Pada akhirnya setiap individu harus mengambil keputusan dan pisosinya
masing-masing. "The truth" atau kesimpulan yang ditarik pun masih
tergantung pada masing-masing individu.


|We'll hunt down militias
|
|By BERNARD LAGAN and PETER COLE-ADAMS
|
|The Australian-led force in East Timor might cross Indonesia's
|border in "hot pursuit" if Indonesia allowed Timorese militias to
|launch attacks from its territory, the Defence Minister, Mr
|Moore, warned yesterday.
|
|Expressing concern at a build-up of militias in Indonesian West
|Timor, Mr Moore said the mandate given to the international
|force Interfet under Article 7 of the United Nations charter
|authorised such interventions. This allows raiders to be chased to
|their hideouts across the border.
|----------------------
|
|Menhan Australia:
|Australia Tidak Akan Kejar Milisi
|Pro-Integrasi ke NTT
|
|Canberra, Antara
|
|Pasukan Australia di Timtim tidak mungkin akan mengejar
|para milisi pro-integrasi hingga masuk ke wilayah Nusa
|Tenggara Timur (NTT)--negara Barat menyebutnya Timor
|Barat--karena mandat PBB tidak membenarkan tindakan
|tersebut.
|
|Menteri Pertahanan Australia John Moore, Kamis,
|menyatakan, Pasukan Internasional untuk Timtim (Interfet)
|memang diberi wewenang penuh untuk menggunakan kekuatan
|bersenjata, tetapi pemerintah Australia tidak
|mengharapkan itu terjadi.

Dalam membandingkan kedua berita diatas, kita bisa pakai logika bahasa
sederhana saja. Mandat PBB (artikel 7) membolehkan tentara UN melakukan
lintas batas kalau memang ada provokasi dari tetangga sebelah. Tentunya
tetangga sebelah ini bisa protes, tetapi logikanya kalau provokasi ini
--meskipun karena ulah si oknum provokator-- berasal dari rumah tetangga,
adalah tanggung-jawab si tetangga ini untuk menjewer si provokator supaya
tidak mengganggu tetangga di sebelah timurnya.

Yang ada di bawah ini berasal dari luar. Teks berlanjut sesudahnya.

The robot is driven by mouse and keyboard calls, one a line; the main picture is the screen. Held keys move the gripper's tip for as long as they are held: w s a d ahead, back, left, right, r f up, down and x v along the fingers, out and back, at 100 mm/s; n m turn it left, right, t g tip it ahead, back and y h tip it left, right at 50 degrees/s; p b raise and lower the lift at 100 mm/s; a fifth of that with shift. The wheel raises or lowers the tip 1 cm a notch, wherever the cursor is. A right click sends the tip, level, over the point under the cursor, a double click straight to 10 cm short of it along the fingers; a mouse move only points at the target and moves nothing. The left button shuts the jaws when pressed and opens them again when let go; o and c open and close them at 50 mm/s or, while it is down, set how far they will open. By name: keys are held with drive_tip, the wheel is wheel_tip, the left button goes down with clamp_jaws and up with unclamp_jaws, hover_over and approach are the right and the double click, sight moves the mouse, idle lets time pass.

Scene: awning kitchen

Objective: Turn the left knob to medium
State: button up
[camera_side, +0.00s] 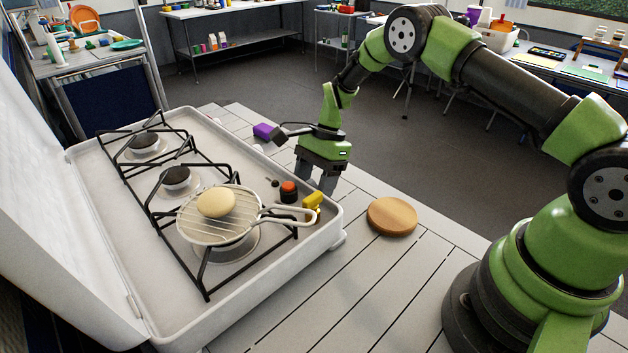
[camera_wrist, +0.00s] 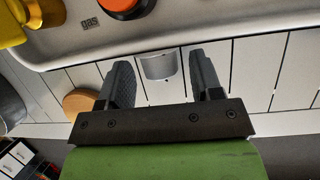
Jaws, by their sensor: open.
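On the stove's front strip in the side view are a yellow knob (camera_side: 312,200) and an orange-red knob with a black base (camera_side: 289,190). In the wrist view the yellow knob (camera_wrist: 46,12) is at the upper left, and the orange-red knob (camera_wrist: 120,6) is cut by the top edge, beside a "gas" label. I cannot tell the knobs' settings. My gripper (camera_side: 314,182) points down beside the stove's front edge, close to the knobs. In the wrist view my gripper (camera_wrist: 159,62) is open and empty, with both fingers apart from the knobs.
The white stove (camera_side: 130,262) has black grates and an open lid. A round wooden board (camera_side: 392,216) and purple block (camera_side: 265,131) lie on the slatted table.

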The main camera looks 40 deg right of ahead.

Entahlah apa motivasi Antara menyiarkan kabar tersebut -- yang sayangnya
dikutip dengan taat (tanpa konfirmasi lagi) oleh kebanyakan koran
Indonesia. Saya rasa kemungkinan terjadinya salah kutip atau salah
terjemahan sangat kecil. Suara Pembaruan yang meliput langsung dari
Canberra melaporkannya mirip beritanya SMH (Suara Pembaruan, 30 September
99, "TNI Akan Hadapi Interfet Bila Masuk Timor Barat")

 "Sebagaimana diketahui, Menhan Australia John Moore mengatakan
  pasukan multinasional di Timtim mempunyai wewenang untuk melintasi
  perbatasan di Timor Barat jika mereka terlibat pertempuran dengan
  milisi pro-integrasi dan harus melakukan pengejaran (hot pursuit).
  Pernyataan John Moore itu muncul setelah sebuah laporan menyebutkan
  para milisi membangun kekuatan di Timor Barat."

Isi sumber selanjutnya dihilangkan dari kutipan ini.